アールがいなくなったことは、こんな被害にもつながっていました。
ただ、いてくれることがとても大きいことでした。
歩いてます。
さあ、万歩計をかばんに入れて、出発。
今日は、北に向かいます。
飛びたたったイソシギについて、用水にそって曲がりました。水中には大きな魚、コガモもいました。水の流れは自然を感じさせてくれます。
畑の中の用水に沿った道は、柔らかい草の感触です。どこまで行っても、元気だったアールと一緒に歩いたことのある道です。
大きなシラサギ、ゴイサギ、ツグミ、ヒヨドリ、ケリ、シメ、ジョウビタキ、メジロ、もちろんハトやスズメもたくさんにました。なにやら長いものをくわえていたカラスは、葉を落とした木の枝の間に巣を作っているところでした。
午前中の方がトリが多いのか、それとも、さらに一歩春に近づいているのでしょうか。
『沈黙の春』じゃないよね、と言いたいほど、たくさんのトリに会えました。
朝寝
ベットの中で聞きなれない小鳥の声を聞きました。障子を開けたら逃げてしまうでしょう。
シジュウカラかしら・・・
コツコツと聞こえるのは窓の下のオリーブにコゲラが来ているのかも・・・
明け方まで寝付けなかったので、ベットのぬくもりから離れがたく、見えないのをいいことに、いろいろ想像していました。
間違いをきちんと指摘して諭すのが苦手です。
唖然とした言動にも、言葉をのんで庇ってきてしまったと思います。
十年以上、厳しさを忘れて、甘やかし続けていたのでした。
初めての苦言に、過剰に反応している。
しばらく静観するかな・・・ここでも黙っていないで、的外れな反論をいさめなくてはいけないのかな。
母の言葉
母の言葉には、翻弄され続けてきたように思います。
私を見て「きれいね」と言う半分は、身にしみついている社交辞令。
母は、人と接するための言葉を操り続けていたと思うのです。「嘘ではなくても正直ではない。」本心をずらして表現している言葉を、そのまま真に受けてはいけないと学ぶまで、痛い思いもしました。
自己制御の縛りが緩んでくると、機嫌のいいときには、だれかれかまわず自慢話を始めました。かなわなかった夢も、いつの間にか華やかな手柄話になっていました。

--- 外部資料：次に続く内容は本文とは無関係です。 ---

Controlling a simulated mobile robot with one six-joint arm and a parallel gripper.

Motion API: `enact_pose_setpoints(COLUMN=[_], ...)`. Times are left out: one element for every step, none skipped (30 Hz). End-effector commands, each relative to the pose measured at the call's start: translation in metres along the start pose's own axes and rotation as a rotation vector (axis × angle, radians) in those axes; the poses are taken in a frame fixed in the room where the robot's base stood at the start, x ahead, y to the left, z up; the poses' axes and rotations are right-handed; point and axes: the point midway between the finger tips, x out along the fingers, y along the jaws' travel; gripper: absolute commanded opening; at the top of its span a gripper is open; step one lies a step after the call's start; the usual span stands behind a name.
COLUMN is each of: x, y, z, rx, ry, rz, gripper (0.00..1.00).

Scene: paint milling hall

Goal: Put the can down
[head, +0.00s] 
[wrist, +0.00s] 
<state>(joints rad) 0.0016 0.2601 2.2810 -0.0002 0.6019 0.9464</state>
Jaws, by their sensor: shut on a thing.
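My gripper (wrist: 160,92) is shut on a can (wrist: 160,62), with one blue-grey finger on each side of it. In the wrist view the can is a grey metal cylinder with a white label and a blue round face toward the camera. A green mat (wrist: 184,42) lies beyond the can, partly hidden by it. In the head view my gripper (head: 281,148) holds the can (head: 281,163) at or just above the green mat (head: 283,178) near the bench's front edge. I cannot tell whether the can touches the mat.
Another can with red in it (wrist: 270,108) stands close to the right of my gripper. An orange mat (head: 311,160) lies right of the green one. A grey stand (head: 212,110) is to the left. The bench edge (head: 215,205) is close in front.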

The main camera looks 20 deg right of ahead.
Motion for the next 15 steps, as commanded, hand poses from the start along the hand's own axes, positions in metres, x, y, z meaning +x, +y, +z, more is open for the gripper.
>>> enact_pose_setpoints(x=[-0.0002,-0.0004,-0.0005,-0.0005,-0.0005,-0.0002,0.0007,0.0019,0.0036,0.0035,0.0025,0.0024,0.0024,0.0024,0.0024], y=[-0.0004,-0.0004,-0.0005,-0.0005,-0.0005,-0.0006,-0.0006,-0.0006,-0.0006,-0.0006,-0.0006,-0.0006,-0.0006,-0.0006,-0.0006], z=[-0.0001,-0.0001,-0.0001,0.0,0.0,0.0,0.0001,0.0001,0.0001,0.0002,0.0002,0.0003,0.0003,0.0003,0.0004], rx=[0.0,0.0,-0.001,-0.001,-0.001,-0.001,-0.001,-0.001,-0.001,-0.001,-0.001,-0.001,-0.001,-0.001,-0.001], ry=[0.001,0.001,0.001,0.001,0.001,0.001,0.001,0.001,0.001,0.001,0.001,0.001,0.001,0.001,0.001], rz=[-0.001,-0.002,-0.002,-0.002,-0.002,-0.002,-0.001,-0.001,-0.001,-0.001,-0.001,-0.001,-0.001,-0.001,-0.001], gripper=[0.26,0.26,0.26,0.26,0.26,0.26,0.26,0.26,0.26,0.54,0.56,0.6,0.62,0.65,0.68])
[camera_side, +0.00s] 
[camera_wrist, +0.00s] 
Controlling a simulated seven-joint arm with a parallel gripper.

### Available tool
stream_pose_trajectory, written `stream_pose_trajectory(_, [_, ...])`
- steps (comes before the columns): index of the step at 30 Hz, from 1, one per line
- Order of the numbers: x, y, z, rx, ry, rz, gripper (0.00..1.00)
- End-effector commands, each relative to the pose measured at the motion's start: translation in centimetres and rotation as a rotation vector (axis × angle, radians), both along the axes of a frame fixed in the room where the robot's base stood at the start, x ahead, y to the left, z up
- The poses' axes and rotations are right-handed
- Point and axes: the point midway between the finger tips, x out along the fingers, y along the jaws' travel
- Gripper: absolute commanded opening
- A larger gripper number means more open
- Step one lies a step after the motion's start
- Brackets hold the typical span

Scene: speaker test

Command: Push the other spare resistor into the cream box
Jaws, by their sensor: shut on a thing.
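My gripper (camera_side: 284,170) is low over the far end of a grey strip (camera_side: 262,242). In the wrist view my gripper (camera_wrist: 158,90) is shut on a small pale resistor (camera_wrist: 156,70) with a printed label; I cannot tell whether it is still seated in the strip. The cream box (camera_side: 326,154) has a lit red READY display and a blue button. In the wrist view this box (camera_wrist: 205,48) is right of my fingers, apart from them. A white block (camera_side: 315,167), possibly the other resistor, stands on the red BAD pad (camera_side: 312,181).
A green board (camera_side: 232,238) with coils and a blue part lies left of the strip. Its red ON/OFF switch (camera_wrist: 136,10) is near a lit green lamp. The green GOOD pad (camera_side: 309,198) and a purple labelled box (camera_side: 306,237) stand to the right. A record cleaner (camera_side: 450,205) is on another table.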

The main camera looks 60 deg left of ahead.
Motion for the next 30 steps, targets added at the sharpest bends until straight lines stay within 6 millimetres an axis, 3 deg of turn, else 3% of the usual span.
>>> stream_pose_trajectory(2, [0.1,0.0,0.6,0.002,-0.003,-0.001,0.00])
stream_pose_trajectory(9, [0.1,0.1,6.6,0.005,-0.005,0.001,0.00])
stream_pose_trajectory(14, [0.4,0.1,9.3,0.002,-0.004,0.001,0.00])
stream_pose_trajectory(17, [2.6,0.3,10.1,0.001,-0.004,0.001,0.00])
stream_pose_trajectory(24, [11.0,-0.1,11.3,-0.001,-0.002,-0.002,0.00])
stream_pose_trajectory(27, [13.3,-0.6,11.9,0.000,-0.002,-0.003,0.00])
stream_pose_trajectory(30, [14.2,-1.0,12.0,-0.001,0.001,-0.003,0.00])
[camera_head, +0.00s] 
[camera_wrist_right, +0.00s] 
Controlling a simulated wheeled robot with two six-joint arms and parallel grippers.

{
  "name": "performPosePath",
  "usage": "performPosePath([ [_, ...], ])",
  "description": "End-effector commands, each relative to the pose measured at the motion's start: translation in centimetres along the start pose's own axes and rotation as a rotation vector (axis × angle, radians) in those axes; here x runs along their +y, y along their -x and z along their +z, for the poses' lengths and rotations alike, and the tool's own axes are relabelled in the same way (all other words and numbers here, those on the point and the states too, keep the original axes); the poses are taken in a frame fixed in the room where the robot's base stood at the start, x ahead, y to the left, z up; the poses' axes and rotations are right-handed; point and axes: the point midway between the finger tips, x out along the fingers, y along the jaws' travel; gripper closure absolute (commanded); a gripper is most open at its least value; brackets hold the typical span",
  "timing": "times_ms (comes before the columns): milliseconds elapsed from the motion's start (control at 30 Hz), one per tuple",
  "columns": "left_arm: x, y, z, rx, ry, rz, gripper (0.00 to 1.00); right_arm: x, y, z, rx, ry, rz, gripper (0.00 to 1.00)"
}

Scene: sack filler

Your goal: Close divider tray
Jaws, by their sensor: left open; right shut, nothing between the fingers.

そんな母が、「さみしい」と言いました。率直な気持ちを表現した言葉が、わたしには新鮮でした。
薄化粧
昨日は、母に会いに行って「面倒くさくて、くたびれた」と思いました。
ちょっと寒いけど、梅を観にいきました。
「今日は誰もいなかった」と言うので、「みんなで一緒にタオルたたみをしていて、全部キレイにたたんでから来たでしょ。」「おお、そうじゃった。」と言うのも束の間、また、「今日は誰もいなかった」と繰り返し続けます。
どこかで引っかかっているように繰り返す言葉が「誰もいなかった」のこともあれば、「ご飯を食べていない」とか、「何歳になったのか」の日もあります。こんなときは「そうだった」と答えていても、何も耳に届いていないのです。
「梅が見ごろね」と言っても、視線を追うと梅の木は眼に入っていません。視野が開けて、なだらかな梅林が見渡せるところでは「ほーたるのやどは・・・」と歌い始めました。「夏の歌ね。」風は冷たく、ちっとも夏らしくないのに、「いいきもちだから。」
会話は、ちっともかみ合いませんでした。
でも、日ごろはUVカットのクリームだけですが、母に会いに行くときには、髪をシニョンに結いなおし、薄く化粧もします。
気紛れではあっても、ときに、しげしげと私の顔を見て「きれいね」なんて言うのは、母だけですから。